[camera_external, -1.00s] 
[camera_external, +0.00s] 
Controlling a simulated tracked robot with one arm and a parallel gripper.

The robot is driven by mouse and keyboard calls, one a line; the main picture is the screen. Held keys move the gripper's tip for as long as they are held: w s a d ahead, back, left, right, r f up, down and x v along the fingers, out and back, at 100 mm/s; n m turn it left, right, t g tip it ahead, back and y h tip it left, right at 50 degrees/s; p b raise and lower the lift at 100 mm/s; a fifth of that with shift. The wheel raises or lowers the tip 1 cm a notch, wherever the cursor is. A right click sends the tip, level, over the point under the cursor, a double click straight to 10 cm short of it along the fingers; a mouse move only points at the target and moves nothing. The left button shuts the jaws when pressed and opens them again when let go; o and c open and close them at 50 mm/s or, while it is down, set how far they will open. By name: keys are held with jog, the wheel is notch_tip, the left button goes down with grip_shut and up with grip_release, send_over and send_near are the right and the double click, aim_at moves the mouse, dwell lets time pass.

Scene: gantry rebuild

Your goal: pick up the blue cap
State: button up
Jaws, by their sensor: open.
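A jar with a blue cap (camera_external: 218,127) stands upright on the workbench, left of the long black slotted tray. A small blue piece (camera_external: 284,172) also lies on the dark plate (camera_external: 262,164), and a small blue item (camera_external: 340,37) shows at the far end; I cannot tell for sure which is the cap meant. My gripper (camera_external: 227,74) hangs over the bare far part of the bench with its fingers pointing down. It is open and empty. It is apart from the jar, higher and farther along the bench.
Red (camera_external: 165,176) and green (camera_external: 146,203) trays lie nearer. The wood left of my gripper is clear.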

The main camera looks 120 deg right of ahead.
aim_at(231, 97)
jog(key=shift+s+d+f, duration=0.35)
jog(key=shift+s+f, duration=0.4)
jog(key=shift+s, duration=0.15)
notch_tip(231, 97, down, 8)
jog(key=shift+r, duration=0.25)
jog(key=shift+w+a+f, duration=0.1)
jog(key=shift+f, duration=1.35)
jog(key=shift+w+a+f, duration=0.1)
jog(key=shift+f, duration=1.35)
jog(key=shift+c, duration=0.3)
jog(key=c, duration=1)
---
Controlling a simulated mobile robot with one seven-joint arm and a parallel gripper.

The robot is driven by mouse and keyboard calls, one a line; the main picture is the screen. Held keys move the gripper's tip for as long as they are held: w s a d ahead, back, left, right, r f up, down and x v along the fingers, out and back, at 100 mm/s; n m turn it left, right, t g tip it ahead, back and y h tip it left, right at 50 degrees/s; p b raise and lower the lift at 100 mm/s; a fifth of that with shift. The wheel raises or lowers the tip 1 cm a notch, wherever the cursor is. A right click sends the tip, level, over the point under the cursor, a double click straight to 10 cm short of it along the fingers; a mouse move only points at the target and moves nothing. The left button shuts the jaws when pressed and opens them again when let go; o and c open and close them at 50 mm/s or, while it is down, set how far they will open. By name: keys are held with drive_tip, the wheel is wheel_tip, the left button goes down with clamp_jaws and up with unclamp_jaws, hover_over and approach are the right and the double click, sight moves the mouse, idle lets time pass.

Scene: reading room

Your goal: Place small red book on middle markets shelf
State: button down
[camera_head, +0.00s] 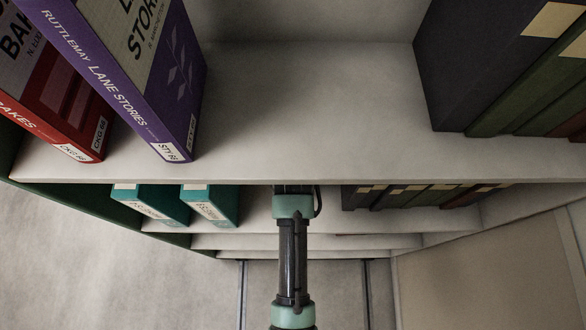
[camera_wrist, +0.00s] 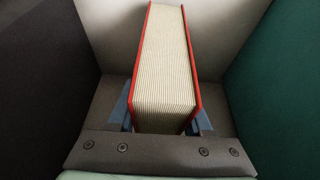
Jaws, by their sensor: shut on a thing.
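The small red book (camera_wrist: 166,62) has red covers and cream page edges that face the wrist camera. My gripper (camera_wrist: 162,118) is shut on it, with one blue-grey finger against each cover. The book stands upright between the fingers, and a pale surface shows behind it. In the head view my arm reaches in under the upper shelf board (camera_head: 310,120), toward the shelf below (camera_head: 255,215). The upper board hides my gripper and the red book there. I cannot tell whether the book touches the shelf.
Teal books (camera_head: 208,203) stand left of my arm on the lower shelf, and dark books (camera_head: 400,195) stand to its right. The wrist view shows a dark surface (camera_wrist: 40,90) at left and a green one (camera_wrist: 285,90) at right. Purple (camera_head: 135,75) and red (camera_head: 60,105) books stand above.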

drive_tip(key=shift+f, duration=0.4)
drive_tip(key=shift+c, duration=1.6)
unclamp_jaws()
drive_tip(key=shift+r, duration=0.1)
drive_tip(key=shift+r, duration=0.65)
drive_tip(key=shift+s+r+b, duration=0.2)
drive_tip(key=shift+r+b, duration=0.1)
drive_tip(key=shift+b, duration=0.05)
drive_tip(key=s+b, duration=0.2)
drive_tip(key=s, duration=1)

== TASK DESCRIPTION ==
Please return, exactly as they appear, the lines starting at the one that contains "[camera_external, -1.00s]" and ending at the one that contains "Controlling a simulated tracked".

== SOLUTION FOR THIS PROBLEM ==
[camera_external, -1.00s] 
[camera_external, +0.00s] 
Controlling a simulated tracked robot with one arm and a parallel gripper.

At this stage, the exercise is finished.